- Problem -
Leave out the pictures and repeat everything else in the records exactly.

- Dataset entries -
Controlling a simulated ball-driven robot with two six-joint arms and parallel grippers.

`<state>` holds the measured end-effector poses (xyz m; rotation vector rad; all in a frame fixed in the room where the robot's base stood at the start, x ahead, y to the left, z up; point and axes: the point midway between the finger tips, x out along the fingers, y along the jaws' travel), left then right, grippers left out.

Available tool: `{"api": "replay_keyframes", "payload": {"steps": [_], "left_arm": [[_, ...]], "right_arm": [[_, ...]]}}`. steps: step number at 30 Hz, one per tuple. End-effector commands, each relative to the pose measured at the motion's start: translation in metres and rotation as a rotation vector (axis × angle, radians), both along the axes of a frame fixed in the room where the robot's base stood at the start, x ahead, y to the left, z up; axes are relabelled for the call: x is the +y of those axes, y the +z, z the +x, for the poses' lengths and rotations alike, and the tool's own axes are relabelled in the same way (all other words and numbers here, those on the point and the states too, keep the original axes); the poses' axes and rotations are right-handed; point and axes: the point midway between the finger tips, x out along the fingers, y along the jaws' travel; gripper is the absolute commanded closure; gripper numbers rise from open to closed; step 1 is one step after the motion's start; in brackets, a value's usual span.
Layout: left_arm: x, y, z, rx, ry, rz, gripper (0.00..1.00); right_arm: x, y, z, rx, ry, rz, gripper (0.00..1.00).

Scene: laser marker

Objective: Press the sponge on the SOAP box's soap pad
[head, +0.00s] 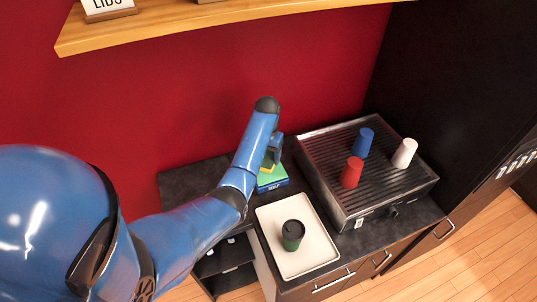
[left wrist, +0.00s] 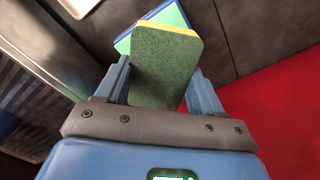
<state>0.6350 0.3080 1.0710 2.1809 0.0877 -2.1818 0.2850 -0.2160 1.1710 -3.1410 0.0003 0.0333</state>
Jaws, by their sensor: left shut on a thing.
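My left gripper (left wrist: 160,90) is shut on the sponge (left wrist: 163,68), which has a dark green face and a yellow layer along its far edge. In the left wrist view the SOAP box (left wrist: 168,18), blue with a light green pad, lies beyond the sponge and is partly hidden by it. In the head view the SOAP box (head: 272,179) sits on the dark counter. My left gripper (head: 272,150) is over its back part, and a bit of yellow sponge shows there. I cannot tell whether sponge and pad touch. My right gripper is not in view.
A cream tray (head: 270,222) with a dark green lidded cup (head: 292,234) stands in front of the box. To the right is a ribbed metal machine (head: 330,150) with blue (head: 364,142), red (head: 351,172) and white (head: 404,153) cups. A wooden shelf (head: 180,28) hangs above.

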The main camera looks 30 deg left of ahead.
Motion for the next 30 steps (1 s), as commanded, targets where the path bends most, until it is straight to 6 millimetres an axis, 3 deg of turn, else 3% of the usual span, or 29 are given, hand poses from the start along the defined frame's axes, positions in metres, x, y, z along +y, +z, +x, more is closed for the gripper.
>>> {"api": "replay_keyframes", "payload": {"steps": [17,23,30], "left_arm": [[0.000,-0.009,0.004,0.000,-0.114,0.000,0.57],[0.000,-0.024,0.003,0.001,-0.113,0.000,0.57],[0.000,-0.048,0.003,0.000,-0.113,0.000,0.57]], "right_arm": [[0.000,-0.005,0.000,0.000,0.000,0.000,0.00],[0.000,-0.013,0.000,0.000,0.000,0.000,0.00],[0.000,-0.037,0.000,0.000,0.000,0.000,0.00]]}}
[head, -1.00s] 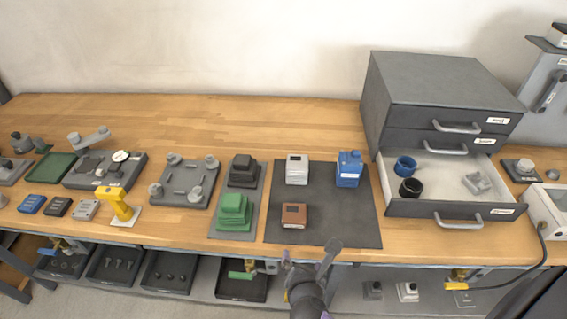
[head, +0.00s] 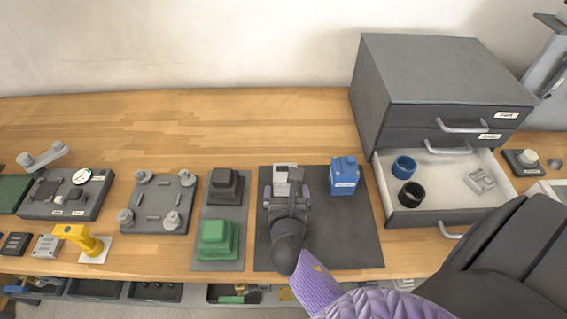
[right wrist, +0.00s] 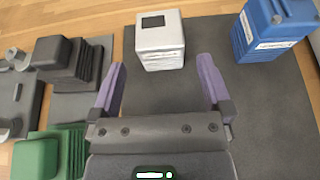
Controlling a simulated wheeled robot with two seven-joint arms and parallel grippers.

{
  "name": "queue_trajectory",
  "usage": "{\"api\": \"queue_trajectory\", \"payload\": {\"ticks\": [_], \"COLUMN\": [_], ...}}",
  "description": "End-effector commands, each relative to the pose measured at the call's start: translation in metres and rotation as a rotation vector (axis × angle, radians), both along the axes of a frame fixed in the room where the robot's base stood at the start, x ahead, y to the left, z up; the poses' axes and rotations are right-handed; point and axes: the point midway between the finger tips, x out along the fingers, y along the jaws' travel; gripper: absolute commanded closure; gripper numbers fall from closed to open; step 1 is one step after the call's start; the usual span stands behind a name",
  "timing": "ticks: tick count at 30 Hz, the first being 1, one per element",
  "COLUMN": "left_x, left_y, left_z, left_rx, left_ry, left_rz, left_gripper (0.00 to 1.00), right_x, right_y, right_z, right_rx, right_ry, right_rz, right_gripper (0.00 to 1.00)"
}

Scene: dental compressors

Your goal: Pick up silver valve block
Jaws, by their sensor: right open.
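The silver valve block (head: 284,171), a pale block with a dark square on its top, stands on the dark mat (head: 345,245). In the head view my right gripper partly covers it. In the right wrist view the silver valve block (right wrist: 160,42) is ahead of the fingers and roughly centred between them. My right gripper (head: 287,191) is open above the mat, on the near side of the block. Its purple fingers (right wrist: 160,78) are spread with nothing held between them. My left gripper is not in view.
A blue block (head: 344,178) stands right of the silver one. A black block (head: 224,184) and a green block (head: 217,238) sit on a grey tray to the left. An open drawer (head: 440,215) holding a blue ring and a black ring juts out at right.

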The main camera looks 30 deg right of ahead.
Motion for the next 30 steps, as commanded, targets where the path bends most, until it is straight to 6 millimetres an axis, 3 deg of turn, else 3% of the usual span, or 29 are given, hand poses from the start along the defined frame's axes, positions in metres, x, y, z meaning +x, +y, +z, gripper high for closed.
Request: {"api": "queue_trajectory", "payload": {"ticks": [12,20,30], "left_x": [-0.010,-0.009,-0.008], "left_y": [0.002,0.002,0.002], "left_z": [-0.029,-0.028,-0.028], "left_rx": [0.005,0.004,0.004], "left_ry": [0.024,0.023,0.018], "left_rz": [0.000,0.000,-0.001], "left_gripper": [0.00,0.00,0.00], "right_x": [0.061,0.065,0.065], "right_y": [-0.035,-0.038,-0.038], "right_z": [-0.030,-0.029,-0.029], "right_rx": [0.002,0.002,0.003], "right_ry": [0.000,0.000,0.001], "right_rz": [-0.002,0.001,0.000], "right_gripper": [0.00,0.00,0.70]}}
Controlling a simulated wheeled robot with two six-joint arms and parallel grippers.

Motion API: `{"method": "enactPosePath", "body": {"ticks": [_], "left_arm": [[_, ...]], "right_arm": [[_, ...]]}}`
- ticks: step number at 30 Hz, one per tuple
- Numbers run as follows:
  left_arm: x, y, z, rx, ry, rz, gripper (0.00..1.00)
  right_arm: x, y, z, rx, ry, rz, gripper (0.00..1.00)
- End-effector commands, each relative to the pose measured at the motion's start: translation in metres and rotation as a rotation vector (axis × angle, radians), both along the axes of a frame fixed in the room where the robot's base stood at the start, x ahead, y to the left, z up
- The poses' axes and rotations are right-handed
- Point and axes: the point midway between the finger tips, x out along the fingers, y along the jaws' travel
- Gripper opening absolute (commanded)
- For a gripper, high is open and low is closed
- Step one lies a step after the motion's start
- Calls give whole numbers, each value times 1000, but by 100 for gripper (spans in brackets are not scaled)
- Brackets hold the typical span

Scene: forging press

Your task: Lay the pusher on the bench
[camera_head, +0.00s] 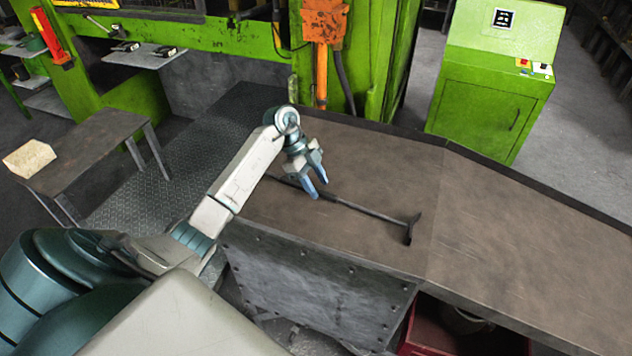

- Answer -
Controlling a simulated ball-driven robot with two six-joint arms and parallel grippers.

`<state>` holds the measured end-effector poses (xyz m; rotation vector rad; all in a frame fixed in the room where the robot's base stood at the start, x ahead, y to the left, z up; point and axes: the point midway between the finger tips, x out along the fingers, y along the jaws' travel), left then right, grippers left out.

Available tool: `{"api": "replay_keyframes", "payload": {"steps": [_], "left_arm": [[_, ...]], "right_arm": [[_, ...]]}}`. steps: step number at 30 Hz, one per tuple. End-effector commands, each relative to the pose measured at the motion's start: translation in metres and rotation as a rotation vector (axis × angle, radians), both along the axes of a frame fixed in the room where the robot's base stood at the start, x ahead, y to the left, z up; axes are relabelled for the call: x is the +y of those axes, y the +z, z the +x, for the poses' lengths and rotations alike, and the tool's own axes are relabelled in the same way (all other words and numbers here, those on the point and the states too, keep the original axes); the poses' axes and rotations are right-handed; point and axes: the point midway between the finger tips, x out along the fingers, y along the jaws' travel; gripper is the absolute commanded closure; gripper numbers rise from open to closed; step 1 is one step after the motion's start; in brackets, a value's usual span.
Layout: left_arm: x, y, z, rx, ry, rz, gripper (0.00..1.00); right_arm: x, y, z, rx, ry, rz, gripper (0.00..1.00).

Scene: laser marker

Objective: Press the sponge on the SOAP box's soap pad
[head, +0.00s] 
[left wrist, +0.00s] 
<state>0.6350 0.3080 1.0710 2.1809 0.0877 -2.1818 0.2850 -0.2160 1.1710 -3.1410 0.0003 0.0333</state>
Jaws, by their sensor: left shut on a thing.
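My left gripper (left wrist: 160,90) is shut on the sponge (left wrist: 163,68), which has a dark green face and a yellow layer along its far edge. In the left wrist view the SOAP box (left wrist: 168,18), blue with a light green pad, lies beyond the sponge and is partly hidden by it. In the head view the SOAP box (head: 272,179) sits on the dark counter. My left gripper (head: 272,150) is over its back part, and a bit of yellow sponge shows there. I cannot tell whether sponge and pad touch. My right gripper is not in view.
A cream tray (head: 270,222) with a dark green lidded cup (head: 292,234) stands in front of the box. To the right is a ribbed metal machine (head: 330,150) with blue (head: 364,142), red (head: 351,172) and white (head: 404,153) cups. A wooden shelf (head: 180,28) hangs above.

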The main camera looks 30 deg left of ahead.
Motion for the next 30 steps (1 s), as commanded, targets where the path bends most, until it is straight to 6 millimetres an axis, 3 deg of turn, else 3% of the usual span, or 29 are given, hand poses from the start along the defined frame's axes, positions in metres, x, y, z along +y, +z, +x, more is closed for the gripper.
>>> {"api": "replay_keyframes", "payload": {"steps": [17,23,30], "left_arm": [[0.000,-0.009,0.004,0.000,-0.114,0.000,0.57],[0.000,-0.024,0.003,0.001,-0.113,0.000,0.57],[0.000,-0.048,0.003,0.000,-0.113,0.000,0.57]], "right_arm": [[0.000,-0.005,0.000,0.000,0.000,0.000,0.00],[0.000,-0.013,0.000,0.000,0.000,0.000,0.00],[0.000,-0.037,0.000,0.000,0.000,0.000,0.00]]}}
[head, -1.00s] 
[head, +0.00s] 
[right wrist, +0.00s] 
Controlling a simulated wheeled robot with two seven-joint arms and parallel grippers.

{
  "name": "queue_trajectory",
  "usage": "{\"api\": \"queue_trajectory\", \"payload\": {\"ticks\": [_], \"COLUMN\": [_], ...}}",
  "description": "End-effector commands, each relative to the pose measured at the call's start: translation in metres and rotation as a rotation vector (axis × angle, radians), both along the axes of a frame fixed in the room where the robot's base stood at the start, x ahead, y to the left, z up; the poses' axes and rotations are right-handed; point and axes: the point midway between the finger tips, x out along the fingers, y along the jaws' travel; gripper: absolute commanded closure; gripper numbers fall from closed to open; step 1 is one step after the call's start; the usual span stands behind a name",
  "timing": "ticks: tick count at 30 Hz, the first being 1, one per element",
  "COLUMN": "left_x, left_y, left_z, left_rx, left_ry, left_rz, left_gripper (0.00 to 1.00), right_x, right_y, right_z, right_rx, right_ry, right_rz, right_gripper (0.00 to 1.00)"
}

Scene: dental compressors

Your goal: Pick up silver valve block
Jaws, by their sensor: right open.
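The silver valve block (head: 284,171), a pale block with a dark square on its top, stands on the dark mat (head: 345,245). In the head view my right gripper partly covers it. In the right wrist view the silver valve block (right wrist: 160,42) is ahead of the fingers and roughly centred between them. My right gripper (head: 287,191) is open above the mat, on the near side of the block. Its purple fingers (right wrist: 160,78) are spread with nothing held between them. My left gripper is not in view.
A blue block (head: 344,178) stands right of the silver one. A black block (head: 224,184) and a green block (head: 217,238) sit on a grey tray to the left. An open drawer (head: 440,215) holding a blue ring and a black ring juts out at right.

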The main camera looks 30 deg right of ahead.
Motion for the next 30 steps, as commanded, targets where the path bends most, until it is straight to 6 millimetres an axis, 3 deg of turn, else 3% of the usual span, or 29 are given, hand poses from the start along the defined frame's axes, positions in metres, x, y, z meaning +x, +y, +z, gripper high for closed.
Request: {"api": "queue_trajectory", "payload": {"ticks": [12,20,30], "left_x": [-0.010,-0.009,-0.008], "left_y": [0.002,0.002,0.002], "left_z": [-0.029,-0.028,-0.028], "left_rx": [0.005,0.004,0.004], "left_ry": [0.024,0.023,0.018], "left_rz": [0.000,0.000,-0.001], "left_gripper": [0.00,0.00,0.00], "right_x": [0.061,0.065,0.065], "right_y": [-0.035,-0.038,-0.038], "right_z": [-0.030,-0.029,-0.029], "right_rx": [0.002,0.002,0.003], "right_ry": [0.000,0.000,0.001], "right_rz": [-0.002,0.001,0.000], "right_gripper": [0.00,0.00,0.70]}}
Controlling a simulated wheeled robot with two six-joint arms and parallel grippers.

Motion API: `{"method": "enactPosePath", "body": {"ticks": [_], "left_arm": [[_, ...]], "right_arm": [[_, ...]]}}`
- ticks: step number at 30 Hz, one per tuple
- Numbers run as follows:
  left_arm: x, y, z, rx, ry, rz, gripper (0.00..1.00)
  right_arm: x, y, z, rx, ry, rz, gripper (0.00..1.00)
- End-effector commands, each relative to the pose measured at the motion's start: translation in metres and rotation as a rotation vector (axis × angle, radians), both along the axes of a frame fixed in the room where the robot's base stood at the start, x ahead, y to the left, z up
- The poses' axes and rotations are right-handed
- Point and axes: the point midway between the finger tips, x out along the fingers, y along the jaws' travel
- Gripper opening absolute (commanded)
- For a gripper, high is open and low is closed
- Step one lies a step after the motion's start
- Calls give whole numbers, each value times 1000, but by 100 for gripper (spans in brackets are not scaled)
- Brackets hold the typical span

Scene: forging press

Your task: Lay the pusher on the bench
[camera_head, +0.00s] 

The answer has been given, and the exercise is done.